Por Oscar Valporto, compartilhado de Projeto Colabora




Protesto na comunidade vizinha a São Januário pelo fechamento do estádio aos torcedores: Vasco volta a ser alvo de elitismo e racismo (Foto: Daniel Ramalho / Vasco da Gama)

Em 2023, 100 depois, o Vasco é alvo novamente de elitismo, demofobia e racismo, prova cabal de como essas chagas estão enraizadas na sociedade brasileira – e como é difícil se livrar de um passado escravocrata num presente violentamente desigual. Palco de mais um episódio de selvageria das facções organizadas das torcidas (tema para o segundo tempo desta coluna), o Estádio de São Januário está proibido de receber torcedores há dois meses por decisão do Judiciário estadual, apesar de já liberado pelos tribunais esportivos.

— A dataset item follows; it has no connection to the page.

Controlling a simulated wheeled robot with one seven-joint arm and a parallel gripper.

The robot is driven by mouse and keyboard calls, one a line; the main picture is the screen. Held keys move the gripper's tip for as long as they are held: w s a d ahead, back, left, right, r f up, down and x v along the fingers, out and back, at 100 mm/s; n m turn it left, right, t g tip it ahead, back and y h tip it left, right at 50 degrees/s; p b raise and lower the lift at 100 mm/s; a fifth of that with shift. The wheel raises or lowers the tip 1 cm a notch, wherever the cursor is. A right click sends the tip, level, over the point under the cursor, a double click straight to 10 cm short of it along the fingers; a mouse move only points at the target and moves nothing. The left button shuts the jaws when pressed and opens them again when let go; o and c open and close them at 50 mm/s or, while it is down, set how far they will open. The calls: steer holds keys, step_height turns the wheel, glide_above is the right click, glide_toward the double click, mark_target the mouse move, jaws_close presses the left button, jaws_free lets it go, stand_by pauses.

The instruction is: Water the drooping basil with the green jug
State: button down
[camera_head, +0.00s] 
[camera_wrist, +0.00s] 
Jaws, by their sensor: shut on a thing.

“Vê-se que todo o complexo é cercado pela comunidade da Barreira do Vasco, de onde houve comumente estampidos de disparos de armas de fogo oriundos do tráfico de drogas lá instalado o que gera clima de insegurança para chegar e sair do estádio”.

Esta absurda condenação ao Estádio de São Januário está registrado nos anais do Tribunal de Justiça do Rio de Janeiro. Faz parte do ofício que o juiz Marcelo Rubioli, de plantão naquela noite de 22 de junho no Juizado Especial do Torcedor e Grandes Eventos, enviou ao Ministério Público, pedindo apuração do tumulto no jogo entre Vasco x Goíás após a sexta derrota consecutiva do time. Integrantes das facções organizadas do Vasco atiraram sinalizadores e outros objetivos nos jogadores, alguns tentaram invadir o campo, contidos pela segurança do clube. A Polícia Militar, com sua habitual truculência, aumentou a confusão, disparando bombas de gás e usando spray de pimenta nas arquibancadas: até tiros para o ar foram disparados. O tumulto se espalhou pelo lado de fora, mas não houve registro de feridos. Vândalos das organizadas conseguiram entrar no estacionamento e depredaram carros de jogadores do Vasco

A fachada do Estádio de São Januário, em estilo neoclássico, é tombada pelo Iphan (Instituto do Patrimônio Histórico e Artístico Nacional). O estádio foi construído com as contribuições da grande colônia portuguesa no Rio de Janeiro e inaugurado em 1927: era então o maior estádio das Américas e, ainda hoje, o maior estádio particular do Rio. Getúlio Vargas costumava fazer lá seus discursos aos trabalhadores durante o Estado Novo; em 1943 e 1945, São Januário foi palco dos desfiles das escolas de samba no Carnaval. Erguido numa parte menos valorizada de São Cristóvão (hoje batizada de bairro São Januário), o estádio está entre moradias de baixa classe média e a favela da Barreira do Vasco.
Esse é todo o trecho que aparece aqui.